If you think only they are beautiful, consider Tara Lynn.

She’s plus sized and she’s a supermodel. She’s 6’3 and a size 12.

The fashion industry has been forcing women to look like hangers. It’s easier for them to condition women into forcing their bodies to look a certain way rather than creating something unique for every single person. Mass production of clothes, like all capitalist endeavors, doesn’t leave much for the individual to show their uniqueness with. Sadly most designers/ brands act like the Abercrombie and Fitch CEO. They despise normal people who are not poster children for malnutrition.

In India there may be more appreciation for a fuller body than in the west but there’s also the fair skin fetish especially in North India. Growing up in the capital,Delhi, there is no escaping those manufactured ideals.
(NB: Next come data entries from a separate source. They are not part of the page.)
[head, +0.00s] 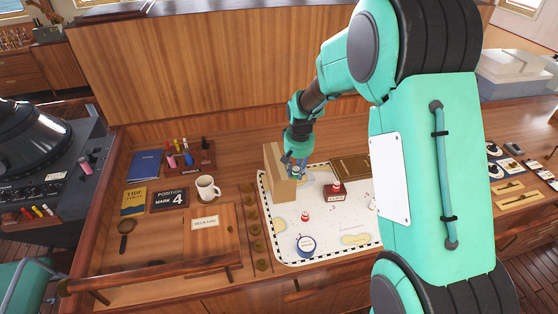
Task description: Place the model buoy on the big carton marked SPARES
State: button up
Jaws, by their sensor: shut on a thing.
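A tall tan carton (281,188) stands upright at the back left corner of the white chart. No marking can be read on it from here. My gripper (296,170) points down at the carton's upper right side and is shut on a small thing, mostly hidden by the fingers. I cannot tell whether this is the model buoy. A small red-and-white buoy-like piece (305,216) stands on the chart in front of the carton. Another red-and-white piece (336,187) sits on a dark red labelled block (334,196) to the right.
The white chart (325,225) also bears a round blue-rimmed dish (305,245). A white mug (207,188), a MARK 4 sign (170,199) and a pen rack (188,158) stand to the left. A brown book (351,168) lies behind. My arm hides the chart's right side.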

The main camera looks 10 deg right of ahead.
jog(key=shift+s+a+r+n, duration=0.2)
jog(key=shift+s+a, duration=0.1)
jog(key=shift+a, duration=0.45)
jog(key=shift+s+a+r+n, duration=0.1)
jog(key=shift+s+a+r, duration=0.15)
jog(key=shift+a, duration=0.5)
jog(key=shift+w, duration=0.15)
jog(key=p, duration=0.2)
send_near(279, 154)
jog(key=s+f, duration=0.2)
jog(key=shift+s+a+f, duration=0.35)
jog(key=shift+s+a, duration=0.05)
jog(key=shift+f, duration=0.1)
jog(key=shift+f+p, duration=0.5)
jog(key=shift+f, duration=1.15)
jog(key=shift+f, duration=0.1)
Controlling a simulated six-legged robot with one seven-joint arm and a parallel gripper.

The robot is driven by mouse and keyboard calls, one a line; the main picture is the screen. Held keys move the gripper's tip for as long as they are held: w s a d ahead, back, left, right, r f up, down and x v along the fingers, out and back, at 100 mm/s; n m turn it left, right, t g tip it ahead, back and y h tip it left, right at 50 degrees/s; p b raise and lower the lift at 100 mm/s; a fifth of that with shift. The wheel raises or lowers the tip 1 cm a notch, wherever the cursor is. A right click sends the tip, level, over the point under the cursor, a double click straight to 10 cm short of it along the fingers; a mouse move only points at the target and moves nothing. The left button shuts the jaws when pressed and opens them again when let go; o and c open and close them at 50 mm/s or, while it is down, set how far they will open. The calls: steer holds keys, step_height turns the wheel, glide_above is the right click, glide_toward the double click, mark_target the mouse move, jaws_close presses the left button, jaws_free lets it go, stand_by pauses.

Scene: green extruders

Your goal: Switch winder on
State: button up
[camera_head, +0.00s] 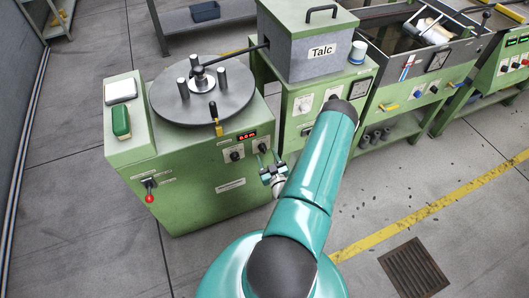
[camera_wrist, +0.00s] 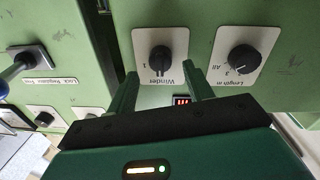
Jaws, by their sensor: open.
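The Winder switch is a black rotary knob (camera_wrist: 160,58) on a white plate labelled "Winder", with a 1 beside it, in the wrist view. Its pointer direction is hard to make out. My gripper (camera_wrist: 163,78) is open, its two green fingers apart on either side of the lower edge of this plate. The knob lies just beyond the fingertips, and I cannot tell whether they touch the panel. In the head view my gripper (camera_head: 270,168) is at the right of the front of the green winder machine (camera_head: 195,185), partly hiding the right-hand knob plate.
A second knob (camera_wrist: 241,58), marked "Length", sits beside the Winder knob. A red display (camera_wrist: 182,100) shows between the fingers. The machine carries a round grey plate (camera_head: 225,100) with posts and a red-tipped lever (camera_head: 149,197). A Talc box (camera_head: 310,55) stands behind.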

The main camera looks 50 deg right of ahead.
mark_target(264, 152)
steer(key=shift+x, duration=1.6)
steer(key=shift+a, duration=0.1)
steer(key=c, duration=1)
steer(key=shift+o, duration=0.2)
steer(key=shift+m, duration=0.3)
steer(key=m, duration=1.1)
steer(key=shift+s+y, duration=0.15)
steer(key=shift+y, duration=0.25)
To fight those ideals and accept oneself, is becoming an universal issue. The Deepika Padukone Vogue Empower video for example talks about women’s choices and has been garnering negative responses for being too vocal.

The crux of it, in my opinion, is It should be my decision to look however I want to, for myself, not for anyone else. Reactionary posts have been written, spoofs have been made. But why is it so hard to accept that it is a woman’s choice after all when it comes to her body.

Family members have been kind enough to tell me that if I lost a little weight I’d look very beautiful. On a field trip to a publisher in Jammu I got to hear something more innovative. Drink tea, it makes you fair. Now, this man who I met for the first time thought it was okay to tell me how to look, not bothering to figure out that Bengali women are dark and fiercely proud of it.Yami Gautam harping on about Fair and lovely will not make me want to look fairer.

Nandita Das, activist and actress, gave voice to a campaign against color discrimination against people in India. She has been trying to spread awareness and educate people that everyone is the same. Ideals of beauty are just that, ideals. Not reality.

If it’s not your size or color it would be how you live your life, you sexuality, your profession. It could be anything. People tend to have a problem with women, urban or rural, in this country. Accepting my own self has been a long journey. Changing one’s appearance will not ensure that they would gain confidence, only believing in oneself would and that’s what I chose to do.